■ PROVIDED DATA ■
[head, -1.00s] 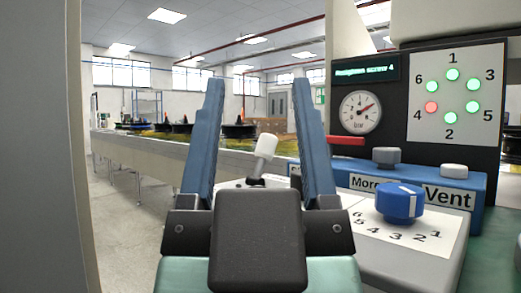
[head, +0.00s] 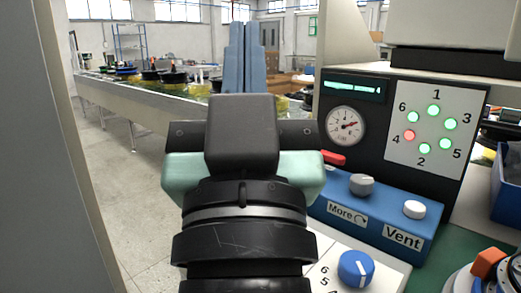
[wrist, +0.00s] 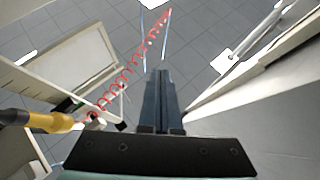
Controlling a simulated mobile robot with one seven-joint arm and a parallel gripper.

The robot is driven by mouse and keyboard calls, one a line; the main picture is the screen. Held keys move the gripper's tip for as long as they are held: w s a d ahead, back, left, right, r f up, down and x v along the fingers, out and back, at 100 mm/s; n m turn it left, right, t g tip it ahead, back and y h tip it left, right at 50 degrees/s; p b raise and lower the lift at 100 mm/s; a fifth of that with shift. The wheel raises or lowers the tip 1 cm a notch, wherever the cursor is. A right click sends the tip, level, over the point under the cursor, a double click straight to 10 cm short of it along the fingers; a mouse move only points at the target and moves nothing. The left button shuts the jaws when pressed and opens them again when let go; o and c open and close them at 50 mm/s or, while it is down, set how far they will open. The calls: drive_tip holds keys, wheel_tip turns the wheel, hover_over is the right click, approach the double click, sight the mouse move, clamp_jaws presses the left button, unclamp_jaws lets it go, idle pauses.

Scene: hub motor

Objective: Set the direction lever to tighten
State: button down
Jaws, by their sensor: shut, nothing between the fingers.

■ GOAL OF THE EXERCISE ■
Write out an exact copy of the lines beginning at the line that contains "[wrist, +0.00s]" and ending at the last line of the listing. Exclude pictures.

■ EXERCISE OUTPUT ■
[wrist, +0.00s] 
Controlling a simulated mobile robot with one seven-joint arm and a parallel gripper.

The robot is driven by mouse and keyboard calls, one a line; the main picture is the screen. Held keys move the gripper's tip for as long as they are held: w s a d ahead, back, left, right, r f up, down and x v along the fingers, out and back, at 100 mm/s; n m turn it left, right, t g tip it ahead, back and y h tip it left, right at 50 degrees/s; p b raise and lower the lift at 100 mm/s; a fifth of that with shift. The wheel raises or lowers the tip 1 cm a notch, wherever the cursor is. A right click sends the tip, level, over the point under the cursor, a double click straight to 10 cm short of it along the fingers; a mouse move only points at the target and moves nothing. The left button shuts the jaws when pressed and opens them again when let go; o and c open and close them at 50 mm/s or, while it is down, set how far they will open. The calls: drive_tip holds keys, wheel_tip turns the wheel, hover_over is the right click, approach the double click, sight the mouse move, clamp_jaws presses the left button, unclamp_jaws lets it go, idle pauses.

Scene: hub motor

Objective: Set the direction lever to tighten
State: button down
Jaws, by their sensor: shut, nothing between the fingers.

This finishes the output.